Fig 1 Radiation Penetration of Concrete and Lead, ( Russia, Taiwan and China.).
This chart shows the high initial energies at the high and low values and indicates the relationship to the values used in China. In this respect the energies are comparable. Concrete dramatically reduces radiation down to low levels, as does increasing the thickness, but not to the same extent.(Russia, Taiwan Tests done in China did not indicate such a large drop in energy loss Lead, as expected, produced the largest reduction in energy, and is just discernable at the scales used.
Fig 2. Radiation Penetration of Concrete and Lead. (Russia, Taiwan).
As in Fig 1, this chart shows extremely high, initial energy loss in terms of radiation penetration due to the presence of the concrete, (40:1 reduction), with the lower energies being more effective.

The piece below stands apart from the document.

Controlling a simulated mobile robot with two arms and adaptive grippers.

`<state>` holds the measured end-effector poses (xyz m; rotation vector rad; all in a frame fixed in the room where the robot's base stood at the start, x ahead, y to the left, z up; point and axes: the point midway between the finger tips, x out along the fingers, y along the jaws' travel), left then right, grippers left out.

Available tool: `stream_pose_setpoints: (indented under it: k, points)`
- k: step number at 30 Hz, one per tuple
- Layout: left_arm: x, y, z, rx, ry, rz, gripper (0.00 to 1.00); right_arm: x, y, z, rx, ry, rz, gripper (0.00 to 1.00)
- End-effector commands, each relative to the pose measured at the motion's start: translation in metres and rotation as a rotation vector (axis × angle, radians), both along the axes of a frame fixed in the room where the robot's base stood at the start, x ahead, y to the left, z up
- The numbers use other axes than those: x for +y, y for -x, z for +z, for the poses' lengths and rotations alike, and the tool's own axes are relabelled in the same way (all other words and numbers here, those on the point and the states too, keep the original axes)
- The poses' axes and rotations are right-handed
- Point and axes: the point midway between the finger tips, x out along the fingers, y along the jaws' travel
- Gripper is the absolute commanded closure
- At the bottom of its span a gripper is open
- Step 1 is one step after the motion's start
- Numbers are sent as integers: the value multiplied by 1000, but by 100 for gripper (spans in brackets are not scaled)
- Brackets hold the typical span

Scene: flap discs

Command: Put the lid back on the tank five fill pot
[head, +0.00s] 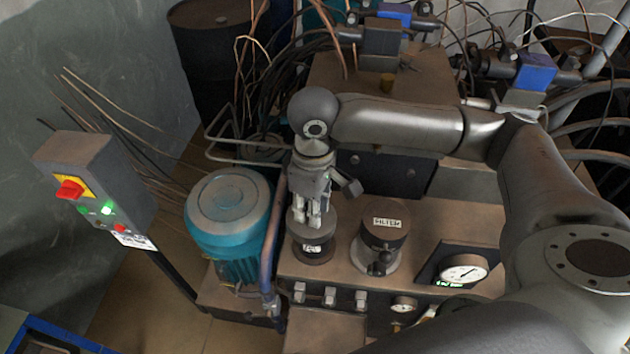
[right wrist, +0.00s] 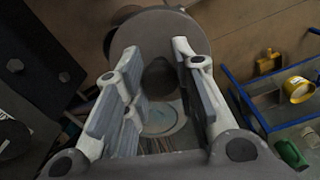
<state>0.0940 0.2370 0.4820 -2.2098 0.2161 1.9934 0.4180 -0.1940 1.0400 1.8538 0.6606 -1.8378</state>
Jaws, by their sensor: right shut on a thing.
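My right gripper (head: 314,222) points down over the fill pot (head: 315,256), a short dark cylinder with a small pale label, too small to read. The gripper is shut on the knob of a round grey lid (head: 327,226). In the right wrist view the lid (right wrist: 130,35) shows as a grey disc, its dark knob (right wrist: 160,78) between the fingers (right wrist: 158,85). In the head view the lid is right over the pot; I cannot tell whether it touches the rim. The fingers hide part of both. My left gripper is not in view.
A capped cylinder marked FILTER (head: 384,222) stands close to the right of the pot. A teal motor (head: 230,215) is at the left, with a pipe between. A gauge (head: 464,270) is at the right. A blue-framed trolley (right wrist: 250,112) carries several items.

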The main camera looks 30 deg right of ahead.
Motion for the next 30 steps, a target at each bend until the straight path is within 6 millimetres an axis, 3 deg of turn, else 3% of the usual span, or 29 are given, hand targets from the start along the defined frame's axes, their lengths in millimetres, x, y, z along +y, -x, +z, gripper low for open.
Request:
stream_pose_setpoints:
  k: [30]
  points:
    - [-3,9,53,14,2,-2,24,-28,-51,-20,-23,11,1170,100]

Successive increase in concrete thickness also reduces the energy, but not to the same extent. (3:2 reduction).
Fig 3. Radiation Penetration of Concrete and Concrete with KF-αβγ Coatings. (Russia).
This chart also features the high initial energy drop in energy due to the concrete with subsequent reductions by the KF-αβγ layers, and as in previous cases, Fig 1-2, again not to the same dramatic extent. Radiation is progressively reduced or attenuated due to the application of the surface coatings and their. increase in thickness. Whilst it is not so obvious in Fig 3, the pattern or style involved in the energy loss follows some related exponential type of curve as opposed to power or linear.

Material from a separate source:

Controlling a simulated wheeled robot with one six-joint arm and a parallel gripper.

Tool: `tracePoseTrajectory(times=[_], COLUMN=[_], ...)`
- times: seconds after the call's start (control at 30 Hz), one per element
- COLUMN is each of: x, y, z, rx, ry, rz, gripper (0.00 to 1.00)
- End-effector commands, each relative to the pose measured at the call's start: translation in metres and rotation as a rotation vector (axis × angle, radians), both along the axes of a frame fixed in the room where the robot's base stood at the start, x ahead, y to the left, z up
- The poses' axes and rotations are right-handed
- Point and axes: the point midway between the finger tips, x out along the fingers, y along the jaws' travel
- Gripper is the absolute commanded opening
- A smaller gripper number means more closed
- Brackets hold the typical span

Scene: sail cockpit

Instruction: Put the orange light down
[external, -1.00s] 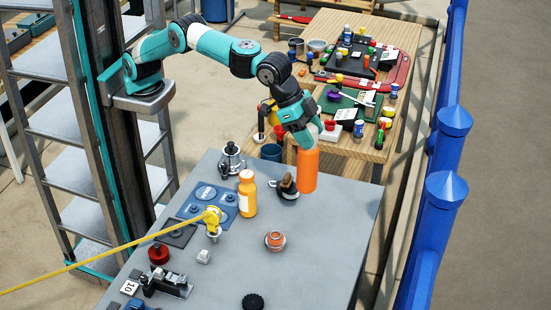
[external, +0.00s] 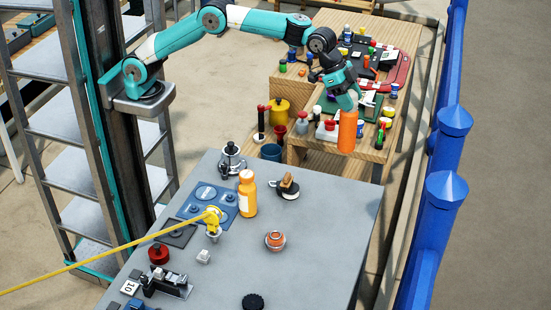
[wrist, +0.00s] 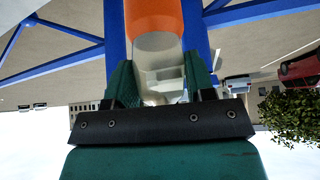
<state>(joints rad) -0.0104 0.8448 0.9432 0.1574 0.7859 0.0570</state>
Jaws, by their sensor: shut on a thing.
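The orange light (external: 347,133) is a plain orange cylinder that hangs below my gripper (external: 346,103) in the external view. It is roughly upright, in front of the near end of the wooden bench; its height above any surface is hard to tell. In the wrist view my gripper (wrist: 160,82) has its green fingers shut on the light's pale end. The orange body (wrist: 154,16) runs out of the top of that view.
The grey table (external: 325,215) holds an orange bottle (external: 247,197), a small orange-topped fitting (external: 275,240), and a winch-like piece (external: 288,187). Its right part is clear. The wooden bench (external: 315,160) behind is crowded with small items. A blue railing (external: 445,205) stands at the right.

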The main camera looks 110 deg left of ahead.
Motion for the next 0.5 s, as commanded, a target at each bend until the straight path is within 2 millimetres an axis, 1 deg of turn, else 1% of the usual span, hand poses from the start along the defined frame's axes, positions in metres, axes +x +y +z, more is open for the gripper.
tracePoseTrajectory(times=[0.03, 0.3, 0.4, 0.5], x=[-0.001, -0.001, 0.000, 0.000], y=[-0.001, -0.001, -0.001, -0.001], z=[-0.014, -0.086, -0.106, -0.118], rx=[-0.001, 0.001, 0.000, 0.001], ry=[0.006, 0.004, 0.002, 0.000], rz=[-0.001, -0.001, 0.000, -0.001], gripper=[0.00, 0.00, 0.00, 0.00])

Fig 4.Radiation Penetration of Concrete and Concrete with KF-αβγ Coatings.(Taiwan
This chart is very similar to Fig 3 in that it shows the very high initial drop in energy due to the the concrete followed by the reductions as a result of the applied KF-αβγ layers. In this case also the KF-αβγ layers contribute to a reduction in the energy, and, with lower energy initial energy providing a further reduction. The shape and character are also similaral to Fig 3, and are more definitive, because of the greater number of results and a more distinctive difference between higher and lower energies. This curve also appears to follow an exponential relationship.
Fig 5. Radiation Penetration of Concrete and KF-αβγ Coatings on Concrete, and Lead.(Russia, Taiwan)

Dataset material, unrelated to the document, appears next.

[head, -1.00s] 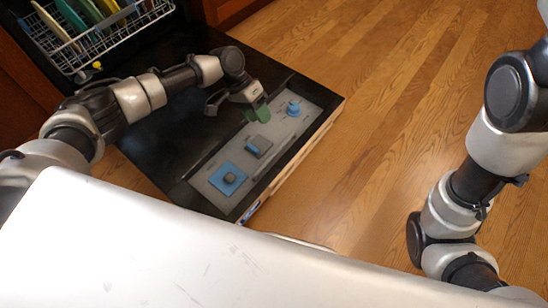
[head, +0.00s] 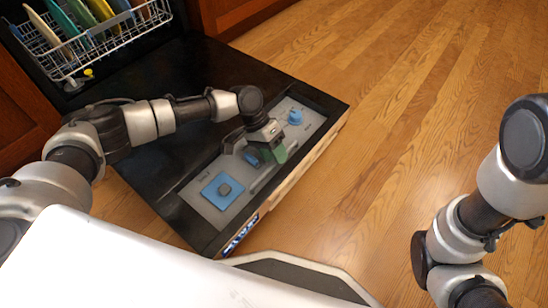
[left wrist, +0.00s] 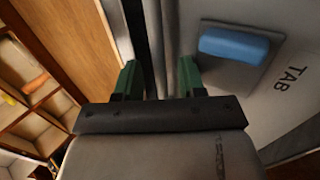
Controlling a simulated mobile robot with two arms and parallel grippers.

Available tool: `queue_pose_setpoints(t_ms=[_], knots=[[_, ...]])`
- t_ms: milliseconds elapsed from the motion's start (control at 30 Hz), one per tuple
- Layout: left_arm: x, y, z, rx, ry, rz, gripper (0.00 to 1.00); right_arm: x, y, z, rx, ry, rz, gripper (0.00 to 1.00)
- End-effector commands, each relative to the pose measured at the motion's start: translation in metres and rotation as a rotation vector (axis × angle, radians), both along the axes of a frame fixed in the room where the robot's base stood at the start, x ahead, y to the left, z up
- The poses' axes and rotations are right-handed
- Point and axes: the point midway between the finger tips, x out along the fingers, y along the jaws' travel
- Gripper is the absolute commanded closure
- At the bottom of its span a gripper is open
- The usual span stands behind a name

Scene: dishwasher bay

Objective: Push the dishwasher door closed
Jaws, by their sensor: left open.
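The dishwasher door (head: 200,65) lies lowered and open, its black inner face up. A grey control panel (head: 205,200) runs along its outer end, with a blue square switch (head: 223,190) and a blue knob (head: 295,117). My left gripper (head: 272,158) is over the panel's middle, near the outer edge, and hides part of the panel. In the left wrist view its green fingers (left wrist: 160,78) are apart, with a dark strip and grey edge between them. Contact with the door cannot be told. My right gripper is not in view; only my right arm shows.
The dish rack (head: 75,45) with several coloured plates stands inside the dishwasher at top left. Wooden cabinets (head: 235,12) flank the opening. The wood floor (head: 400,120) right of the door is clear. My white base fills the lower left.

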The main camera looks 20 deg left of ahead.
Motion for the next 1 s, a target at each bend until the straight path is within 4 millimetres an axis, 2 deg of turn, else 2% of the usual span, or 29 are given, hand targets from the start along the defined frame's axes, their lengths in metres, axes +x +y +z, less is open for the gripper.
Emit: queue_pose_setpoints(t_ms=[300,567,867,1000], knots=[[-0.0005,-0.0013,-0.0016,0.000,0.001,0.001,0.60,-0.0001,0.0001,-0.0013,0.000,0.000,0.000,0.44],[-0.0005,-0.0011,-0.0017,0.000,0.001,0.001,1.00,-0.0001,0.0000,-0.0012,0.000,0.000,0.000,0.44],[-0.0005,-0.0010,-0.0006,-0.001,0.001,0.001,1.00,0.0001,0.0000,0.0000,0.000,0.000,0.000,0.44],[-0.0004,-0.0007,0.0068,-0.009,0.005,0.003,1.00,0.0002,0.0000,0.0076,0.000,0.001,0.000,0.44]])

This chart shows the radiation penetration for the results obtained in the other studies, Figs 1 to 5, (Russia, Taiwan), in that, large initial energies are shown, followed by large reductions in radiation energy due to the concrete.
The applications of KF-αβγ coatings to the concrete reduces the radiation to lower values. The values for Lead again are barely visible which is to be expected. Since there is some confliction regarding comparisons between tests and the end product results, from the above, it would seem that Lead could be used as a sessible, standard base, and so establish sensible parity between systems.
Fig 6. Radiation Penetration of Concrete and KF-αβγ Coatings on Concrete. (China).
This chart indicates the energies used for the China tests, and these values relate well to the range of energy values used for the other tests, ( Russia, Taiwan). The results show that concrete reduces the radiation energy, but, not to the same extent as in the other tests, as does the application of KF-αβγ coatings to the concrete surface, Fig 1 to 5.
The reasons for this may be explained by the fact of the very high incident radiation, position of samples relative to the source of radiation energy and to the sequence and position of the KF-αβγ coatings to these. In all situations the trends are common and follow an attenuation law.
Fig 7. % Radiation Reduction by Concrete. (Taiwan).
Radiation reduction can be displayed and understood more readily using % reduction graphs. In this case ignoring the initial part of the curve, since we only used a 30mm block of concrete, as in previous tests, a very high reduction of energy is observed, and with additional increases in concrete thickness the amount of energy loss becomes smaller, so as to account for only a fraction of the original transmitted energy amount. These values are of the order of 1 to 2% of the original.
Fig 8. % Radiation Reduction by Concrete and KF-αβγ Coatings on Concrete. (Taiwan).
This graph is similar to Fig 7, and relates % reduction of energy in terms of thickness of KF-αβγ coatings on concrete. A high initial drop in radiation energy occurs as the result of the concrete followed by slighter reductions dues to the coatings, as in the case for concrete. These reductions although small, are, nevertheless, larger than each individual reduction for the concrete alone, and this is born out by simple calculation. The graphs, Fig 7, and 8, are produced to show trends.
Fig 9. % Radiation Reduction by Concrete and KF-αβγ Coatings on Concrete. (China).
Graphs as shown in Figs 9 and 10, also are there to represent trends and not to be quite specific .This figure indicates the % reduction of initial energy for the higher energy source values in relation to concrete and KF-αβγ , coatings on concrete. In this situation the coatings are on the side facing the higher energy input, which is quite different in relation to the previous tests, where the coatings were on the outside, thus receiving less energy.
These tests were also performed nearer the radiation source and with limited curing times of 110 mins and 230 mins
The concrete reduced the value of the transmitted energy, less than 30%, and with the coatings down 50%. This is a steady reduction and must be explained in context with Fig 10.
Fig 10. % Radiation Reduction by Concrete and KF-αβγ Coatings on Concrete. (China).
This graph also shows the trends indicated in the previous graph, Fig 9. The concrete alone reduced the value of the radiation transmitted by 35%, and the KF-αβγcoatings on the concrete down by 50%. As previously mentioned this is much less than results obtained elsewhere, (Russia, Taiwan) The curve also indicates a marked increase in these values as do the results in Fig 9. These results also indicate the influence of the lower radiating energy source as well as the effects of the maturing of the KF-αβγ coatings.
Reducing the energy of the radiating source increases the amount of energy absorbed as in the case of the concrete, and this fits in with the observations of the other workers. The effects of maturing at this stage is insignificant and inconclusive due to such a slight variation in values.
Attempts have been made to explain differences and interrelate the results obtained in terms of material characteristics, source strengths and energies, relative source, sample and monitoring positions, and sequential spacing and location of the concrete with respect to the coatings.